### [Task description]
Every line in the data below from the one containing "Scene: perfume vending" down to the one containing "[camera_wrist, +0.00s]", both included, must be retyped exactly; no other line is to appear.

### [Recorded data]
☆ ☆ ☆
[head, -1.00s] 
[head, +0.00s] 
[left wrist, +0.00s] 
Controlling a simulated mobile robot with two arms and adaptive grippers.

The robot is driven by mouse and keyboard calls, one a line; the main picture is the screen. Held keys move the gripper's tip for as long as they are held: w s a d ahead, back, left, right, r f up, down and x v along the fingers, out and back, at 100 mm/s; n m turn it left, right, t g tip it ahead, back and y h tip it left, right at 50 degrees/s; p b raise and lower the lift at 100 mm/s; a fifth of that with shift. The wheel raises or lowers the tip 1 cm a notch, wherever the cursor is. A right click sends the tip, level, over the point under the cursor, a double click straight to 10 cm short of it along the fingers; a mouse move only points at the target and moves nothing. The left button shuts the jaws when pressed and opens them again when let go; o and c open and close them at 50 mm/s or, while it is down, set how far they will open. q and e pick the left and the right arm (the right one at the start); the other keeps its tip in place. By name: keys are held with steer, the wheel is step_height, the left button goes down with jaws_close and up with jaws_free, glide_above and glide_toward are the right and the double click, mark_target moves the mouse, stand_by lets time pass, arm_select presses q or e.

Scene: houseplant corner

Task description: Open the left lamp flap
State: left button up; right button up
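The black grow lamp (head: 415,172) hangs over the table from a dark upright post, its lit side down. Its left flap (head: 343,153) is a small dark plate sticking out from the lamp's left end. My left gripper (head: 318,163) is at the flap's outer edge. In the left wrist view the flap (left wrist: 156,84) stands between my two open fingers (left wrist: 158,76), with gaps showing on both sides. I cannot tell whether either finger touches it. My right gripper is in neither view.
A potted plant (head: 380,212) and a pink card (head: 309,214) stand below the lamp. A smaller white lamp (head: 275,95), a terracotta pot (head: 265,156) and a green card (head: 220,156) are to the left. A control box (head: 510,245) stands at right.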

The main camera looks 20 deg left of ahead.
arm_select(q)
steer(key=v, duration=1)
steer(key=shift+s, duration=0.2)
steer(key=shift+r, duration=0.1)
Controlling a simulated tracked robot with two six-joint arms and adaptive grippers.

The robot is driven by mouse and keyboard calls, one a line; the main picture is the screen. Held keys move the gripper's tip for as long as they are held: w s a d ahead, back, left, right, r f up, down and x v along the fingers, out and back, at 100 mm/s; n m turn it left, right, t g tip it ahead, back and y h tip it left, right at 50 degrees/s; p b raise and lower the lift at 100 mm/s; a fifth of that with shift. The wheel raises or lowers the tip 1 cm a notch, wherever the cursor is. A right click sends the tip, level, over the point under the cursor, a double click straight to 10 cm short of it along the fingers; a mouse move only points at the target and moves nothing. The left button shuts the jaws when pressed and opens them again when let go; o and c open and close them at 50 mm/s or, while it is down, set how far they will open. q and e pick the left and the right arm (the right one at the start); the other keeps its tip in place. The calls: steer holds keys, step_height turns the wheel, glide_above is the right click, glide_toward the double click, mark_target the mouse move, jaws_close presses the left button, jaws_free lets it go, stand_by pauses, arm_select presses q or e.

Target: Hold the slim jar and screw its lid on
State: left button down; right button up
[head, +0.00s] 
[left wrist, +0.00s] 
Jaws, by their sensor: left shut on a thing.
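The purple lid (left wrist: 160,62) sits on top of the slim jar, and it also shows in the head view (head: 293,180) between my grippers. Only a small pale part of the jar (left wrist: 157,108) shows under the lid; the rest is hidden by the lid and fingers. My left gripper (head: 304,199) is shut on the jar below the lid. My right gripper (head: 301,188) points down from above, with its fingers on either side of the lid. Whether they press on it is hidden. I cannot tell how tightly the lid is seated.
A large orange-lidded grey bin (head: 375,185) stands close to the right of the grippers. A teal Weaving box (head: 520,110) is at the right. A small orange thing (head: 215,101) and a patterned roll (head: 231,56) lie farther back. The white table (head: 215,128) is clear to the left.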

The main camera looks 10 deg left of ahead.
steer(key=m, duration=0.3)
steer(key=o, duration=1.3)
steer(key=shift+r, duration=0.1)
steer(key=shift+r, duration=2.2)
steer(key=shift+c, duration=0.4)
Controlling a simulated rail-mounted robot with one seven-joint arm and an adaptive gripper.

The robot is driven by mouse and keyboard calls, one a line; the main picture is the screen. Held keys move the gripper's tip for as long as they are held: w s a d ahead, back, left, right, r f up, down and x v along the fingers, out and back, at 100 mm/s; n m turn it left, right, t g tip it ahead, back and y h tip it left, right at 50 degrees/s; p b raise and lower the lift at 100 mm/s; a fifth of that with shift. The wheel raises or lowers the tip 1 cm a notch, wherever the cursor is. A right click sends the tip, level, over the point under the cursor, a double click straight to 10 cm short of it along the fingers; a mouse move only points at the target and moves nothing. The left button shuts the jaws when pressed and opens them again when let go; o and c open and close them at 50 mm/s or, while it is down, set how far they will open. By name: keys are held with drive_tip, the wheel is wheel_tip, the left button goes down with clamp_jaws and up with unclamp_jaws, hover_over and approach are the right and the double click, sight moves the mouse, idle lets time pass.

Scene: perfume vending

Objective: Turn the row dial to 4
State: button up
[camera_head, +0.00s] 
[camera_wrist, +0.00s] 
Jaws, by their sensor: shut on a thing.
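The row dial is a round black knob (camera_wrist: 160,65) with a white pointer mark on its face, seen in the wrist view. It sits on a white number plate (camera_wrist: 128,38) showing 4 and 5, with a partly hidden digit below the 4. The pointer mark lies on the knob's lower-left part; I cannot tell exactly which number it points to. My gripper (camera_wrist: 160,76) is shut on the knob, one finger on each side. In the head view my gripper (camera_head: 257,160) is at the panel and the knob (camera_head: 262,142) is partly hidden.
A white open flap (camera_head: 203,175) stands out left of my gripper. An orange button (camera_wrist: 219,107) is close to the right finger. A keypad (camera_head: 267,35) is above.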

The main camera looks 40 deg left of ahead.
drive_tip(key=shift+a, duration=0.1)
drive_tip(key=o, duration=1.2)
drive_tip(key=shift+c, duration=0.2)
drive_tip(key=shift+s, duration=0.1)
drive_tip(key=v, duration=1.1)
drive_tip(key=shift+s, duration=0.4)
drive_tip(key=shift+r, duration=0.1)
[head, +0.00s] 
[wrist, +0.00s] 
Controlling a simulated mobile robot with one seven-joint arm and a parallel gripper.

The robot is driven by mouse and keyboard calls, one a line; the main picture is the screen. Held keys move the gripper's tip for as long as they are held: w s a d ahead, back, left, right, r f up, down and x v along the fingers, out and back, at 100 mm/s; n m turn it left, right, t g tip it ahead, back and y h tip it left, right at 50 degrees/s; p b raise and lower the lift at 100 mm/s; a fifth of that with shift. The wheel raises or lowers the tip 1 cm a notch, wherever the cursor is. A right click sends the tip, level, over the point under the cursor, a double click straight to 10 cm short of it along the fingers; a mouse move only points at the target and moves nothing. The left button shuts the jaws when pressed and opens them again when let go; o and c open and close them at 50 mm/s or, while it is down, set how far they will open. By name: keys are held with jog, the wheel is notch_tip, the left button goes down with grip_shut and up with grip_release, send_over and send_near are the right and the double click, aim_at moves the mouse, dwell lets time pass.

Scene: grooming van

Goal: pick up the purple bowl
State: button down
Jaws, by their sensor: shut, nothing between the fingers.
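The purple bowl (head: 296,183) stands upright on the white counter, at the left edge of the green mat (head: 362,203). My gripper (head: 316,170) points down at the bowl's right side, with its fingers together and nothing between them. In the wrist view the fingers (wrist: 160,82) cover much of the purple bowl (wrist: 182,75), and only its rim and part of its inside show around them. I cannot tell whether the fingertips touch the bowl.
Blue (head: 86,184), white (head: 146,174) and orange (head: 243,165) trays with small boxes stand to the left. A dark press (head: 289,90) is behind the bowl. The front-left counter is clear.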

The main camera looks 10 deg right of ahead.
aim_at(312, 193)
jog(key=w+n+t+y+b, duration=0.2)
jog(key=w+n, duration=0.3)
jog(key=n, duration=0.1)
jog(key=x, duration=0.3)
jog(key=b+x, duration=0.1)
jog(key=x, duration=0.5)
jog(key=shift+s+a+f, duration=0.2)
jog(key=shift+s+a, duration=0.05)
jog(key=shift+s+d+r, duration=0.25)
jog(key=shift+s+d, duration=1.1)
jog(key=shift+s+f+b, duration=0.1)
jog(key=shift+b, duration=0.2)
☆ ☆ ☆
### [Result of the exercise]
Scene: perfume vending

Objective: Turn the row dial to 4
State: button up
[camera_head, +0.00s] 
[camera_wrist, +0.00s] 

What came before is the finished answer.